Die guten alten Standards

Normalerweise mache ich einen Bogen um die Standardabfüllungen der Brennereien. Ich gehöre einfach nicht zur Zielgruppe, also gehen wir uns gegenseitig aus dem Weg und gut ist. Zumindest trifft das auf die modernen Editionen der, sagen wir mal letzten zehn bis fünfzehn Jahre zu. Die Jahrzehnte davor, da fühle ich mich schon eher heimisch. Mal schauen, Samplefläschchen aufgeschraubt und los geht’s:

Ein alter Linkwood

Linkwood 12 Jahre

Eichenfässer / 40%Vol. / Link zur Whiskybase

In den 1980ern abgefüllt und für den Import nach Italien bestimmt, damals war der Malt noch ‚pure‘ und nicht ’single‘.

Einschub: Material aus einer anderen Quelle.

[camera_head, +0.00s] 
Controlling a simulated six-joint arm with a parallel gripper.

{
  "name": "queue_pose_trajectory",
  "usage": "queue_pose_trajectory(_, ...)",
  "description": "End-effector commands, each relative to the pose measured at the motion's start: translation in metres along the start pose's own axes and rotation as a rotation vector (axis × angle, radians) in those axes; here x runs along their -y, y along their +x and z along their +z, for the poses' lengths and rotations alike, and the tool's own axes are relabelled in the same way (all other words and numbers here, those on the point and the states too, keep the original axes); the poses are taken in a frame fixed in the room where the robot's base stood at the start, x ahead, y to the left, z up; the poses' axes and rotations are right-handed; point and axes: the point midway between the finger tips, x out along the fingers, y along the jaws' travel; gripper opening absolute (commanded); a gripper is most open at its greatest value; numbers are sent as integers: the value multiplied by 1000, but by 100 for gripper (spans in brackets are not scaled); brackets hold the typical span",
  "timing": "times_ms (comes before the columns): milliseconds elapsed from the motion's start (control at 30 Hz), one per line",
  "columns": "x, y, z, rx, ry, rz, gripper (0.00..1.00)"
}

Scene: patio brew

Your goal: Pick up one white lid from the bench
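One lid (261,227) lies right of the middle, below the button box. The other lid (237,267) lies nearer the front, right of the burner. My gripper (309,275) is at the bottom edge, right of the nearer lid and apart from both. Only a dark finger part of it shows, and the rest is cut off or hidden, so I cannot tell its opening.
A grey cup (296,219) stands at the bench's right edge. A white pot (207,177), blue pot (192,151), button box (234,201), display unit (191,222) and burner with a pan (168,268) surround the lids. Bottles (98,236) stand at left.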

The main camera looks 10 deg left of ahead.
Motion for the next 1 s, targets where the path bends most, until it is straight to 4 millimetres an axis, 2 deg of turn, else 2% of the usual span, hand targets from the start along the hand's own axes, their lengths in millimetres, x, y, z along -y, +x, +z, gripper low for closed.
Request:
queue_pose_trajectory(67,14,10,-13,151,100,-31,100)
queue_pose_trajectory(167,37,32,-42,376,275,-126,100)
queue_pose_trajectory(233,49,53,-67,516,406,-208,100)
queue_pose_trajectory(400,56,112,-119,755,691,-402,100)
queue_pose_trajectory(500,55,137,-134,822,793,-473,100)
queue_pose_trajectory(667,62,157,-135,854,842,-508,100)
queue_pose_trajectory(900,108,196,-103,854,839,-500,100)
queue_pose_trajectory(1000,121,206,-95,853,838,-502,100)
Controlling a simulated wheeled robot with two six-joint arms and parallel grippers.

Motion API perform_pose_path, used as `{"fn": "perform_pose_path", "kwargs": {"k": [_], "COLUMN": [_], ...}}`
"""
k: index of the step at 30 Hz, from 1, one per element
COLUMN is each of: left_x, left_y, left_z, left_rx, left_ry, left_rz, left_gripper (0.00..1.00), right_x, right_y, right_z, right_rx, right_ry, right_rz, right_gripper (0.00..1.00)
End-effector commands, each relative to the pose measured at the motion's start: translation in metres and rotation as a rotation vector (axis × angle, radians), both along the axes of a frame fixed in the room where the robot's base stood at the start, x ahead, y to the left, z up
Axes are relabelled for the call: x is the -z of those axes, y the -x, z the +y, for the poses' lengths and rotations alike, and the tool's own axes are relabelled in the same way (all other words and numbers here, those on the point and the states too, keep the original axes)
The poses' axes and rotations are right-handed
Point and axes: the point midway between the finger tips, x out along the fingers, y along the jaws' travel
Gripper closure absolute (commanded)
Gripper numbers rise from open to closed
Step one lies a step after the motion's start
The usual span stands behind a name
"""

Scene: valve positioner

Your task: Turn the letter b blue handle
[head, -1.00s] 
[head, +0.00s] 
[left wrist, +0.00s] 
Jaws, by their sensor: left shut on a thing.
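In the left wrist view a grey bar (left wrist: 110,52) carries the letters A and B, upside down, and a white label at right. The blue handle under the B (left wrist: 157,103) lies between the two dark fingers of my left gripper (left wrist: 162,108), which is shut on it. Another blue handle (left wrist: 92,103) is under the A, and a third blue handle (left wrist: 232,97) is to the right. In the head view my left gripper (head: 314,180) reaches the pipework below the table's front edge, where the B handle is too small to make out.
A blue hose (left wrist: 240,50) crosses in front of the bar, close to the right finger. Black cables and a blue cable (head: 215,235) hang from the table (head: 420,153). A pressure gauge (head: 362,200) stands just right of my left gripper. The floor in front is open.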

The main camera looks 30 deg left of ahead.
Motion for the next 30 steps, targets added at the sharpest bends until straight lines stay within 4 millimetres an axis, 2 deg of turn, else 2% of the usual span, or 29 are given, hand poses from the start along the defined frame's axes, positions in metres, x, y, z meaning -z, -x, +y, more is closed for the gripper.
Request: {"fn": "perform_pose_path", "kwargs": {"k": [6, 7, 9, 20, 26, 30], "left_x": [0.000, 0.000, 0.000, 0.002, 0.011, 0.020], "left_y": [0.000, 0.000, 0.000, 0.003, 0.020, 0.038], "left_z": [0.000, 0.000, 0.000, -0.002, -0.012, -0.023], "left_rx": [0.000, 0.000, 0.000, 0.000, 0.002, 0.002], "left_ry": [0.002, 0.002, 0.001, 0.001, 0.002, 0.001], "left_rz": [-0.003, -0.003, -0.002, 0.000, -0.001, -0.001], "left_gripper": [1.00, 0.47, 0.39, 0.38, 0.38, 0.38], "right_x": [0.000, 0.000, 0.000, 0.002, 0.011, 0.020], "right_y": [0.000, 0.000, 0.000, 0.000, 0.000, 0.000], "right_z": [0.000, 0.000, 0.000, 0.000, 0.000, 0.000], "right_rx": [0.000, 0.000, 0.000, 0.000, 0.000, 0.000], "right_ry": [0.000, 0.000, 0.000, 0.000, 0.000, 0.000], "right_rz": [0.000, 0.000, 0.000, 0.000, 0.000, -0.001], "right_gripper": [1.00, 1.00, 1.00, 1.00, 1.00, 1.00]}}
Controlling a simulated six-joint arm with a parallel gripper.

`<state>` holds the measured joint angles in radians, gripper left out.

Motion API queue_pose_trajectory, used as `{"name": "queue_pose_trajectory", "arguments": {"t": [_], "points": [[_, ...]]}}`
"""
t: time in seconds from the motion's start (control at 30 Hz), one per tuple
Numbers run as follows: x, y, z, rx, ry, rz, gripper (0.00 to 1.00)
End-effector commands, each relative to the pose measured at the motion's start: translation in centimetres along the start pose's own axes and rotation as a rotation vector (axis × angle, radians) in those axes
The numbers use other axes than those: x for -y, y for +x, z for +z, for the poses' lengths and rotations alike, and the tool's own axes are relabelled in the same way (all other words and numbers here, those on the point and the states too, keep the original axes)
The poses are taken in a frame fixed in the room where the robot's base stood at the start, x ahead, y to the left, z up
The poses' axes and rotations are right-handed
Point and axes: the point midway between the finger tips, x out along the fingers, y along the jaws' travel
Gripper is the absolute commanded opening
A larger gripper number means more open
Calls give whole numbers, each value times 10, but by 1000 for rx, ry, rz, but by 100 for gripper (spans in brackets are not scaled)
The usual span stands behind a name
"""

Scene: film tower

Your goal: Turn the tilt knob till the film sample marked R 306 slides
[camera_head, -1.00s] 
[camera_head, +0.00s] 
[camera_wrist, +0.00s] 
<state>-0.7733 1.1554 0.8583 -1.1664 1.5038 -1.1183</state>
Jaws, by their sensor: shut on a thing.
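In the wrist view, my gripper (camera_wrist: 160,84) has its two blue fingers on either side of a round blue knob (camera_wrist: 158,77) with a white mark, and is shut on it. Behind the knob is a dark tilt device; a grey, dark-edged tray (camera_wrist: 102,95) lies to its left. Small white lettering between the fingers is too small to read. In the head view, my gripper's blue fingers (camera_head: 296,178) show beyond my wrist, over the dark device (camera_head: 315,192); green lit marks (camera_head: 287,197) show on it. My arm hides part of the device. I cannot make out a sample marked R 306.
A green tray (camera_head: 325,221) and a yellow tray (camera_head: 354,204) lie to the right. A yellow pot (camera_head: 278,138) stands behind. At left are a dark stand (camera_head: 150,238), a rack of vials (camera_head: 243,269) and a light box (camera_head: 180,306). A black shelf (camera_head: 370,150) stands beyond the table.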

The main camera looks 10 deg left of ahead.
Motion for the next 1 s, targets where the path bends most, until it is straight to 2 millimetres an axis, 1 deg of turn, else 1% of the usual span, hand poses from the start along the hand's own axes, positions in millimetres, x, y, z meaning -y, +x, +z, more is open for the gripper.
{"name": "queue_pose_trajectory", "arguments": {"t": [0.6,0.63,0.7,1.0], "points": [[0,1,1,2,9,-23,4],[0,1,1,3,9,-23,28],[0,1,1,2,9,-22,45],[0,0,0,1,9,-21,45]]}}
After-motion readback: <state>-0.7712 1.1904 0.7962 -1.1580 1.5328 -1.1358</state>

Nose: Ölig, cremig, sämig, wachsig wie alter Honig, der mit Vanille und Früchten verfeinert worden ist und in einem Holzgefäß lagern durfte. Apfel, Grapefruit und Aprikose führen die Obstschar an, in der auch Datteln und Orangeat enthalten sind. Harmoniert wahnsinnig gut mit gemahlenen Gewürzen. (87)

Taste: Leicht staubig und mit gutem Volumen trotz der niedrigen Alkoholstärke. Ein aromatischer Antritt aus wachsigem Honig und Gerstenmalz trifft die Zunge. Gemahlene Haselnüsse und Eiche tragen würzige Bitterstoffe und Vanille heran. Früchte sind auch da, aber außer etwas Orangeat sticht nichts im Speziellen heraus. (85)

Finish: Ziemlich repetitiv. Gerstenmalz und Honig, Eichenholz und Nüsse. Funktioniert aber ganz gut, bleibt auch lange präsent. Erdig. Dazu der grasige Touch blanchierter Mandeln und Metall. (86)

Fazit: Nicht herausragend, aber solide und in Teilen gewiss länger im Fass gewesen als die aufgedruckten zwölf Jahre. Am Gaumen leider nicht ganz so rund und stimmig wie in der Nase, die Flasche war vielleicht bisschen übern Zenit. Der Honig trägt definitiv die Handschrift der 80er Jahre.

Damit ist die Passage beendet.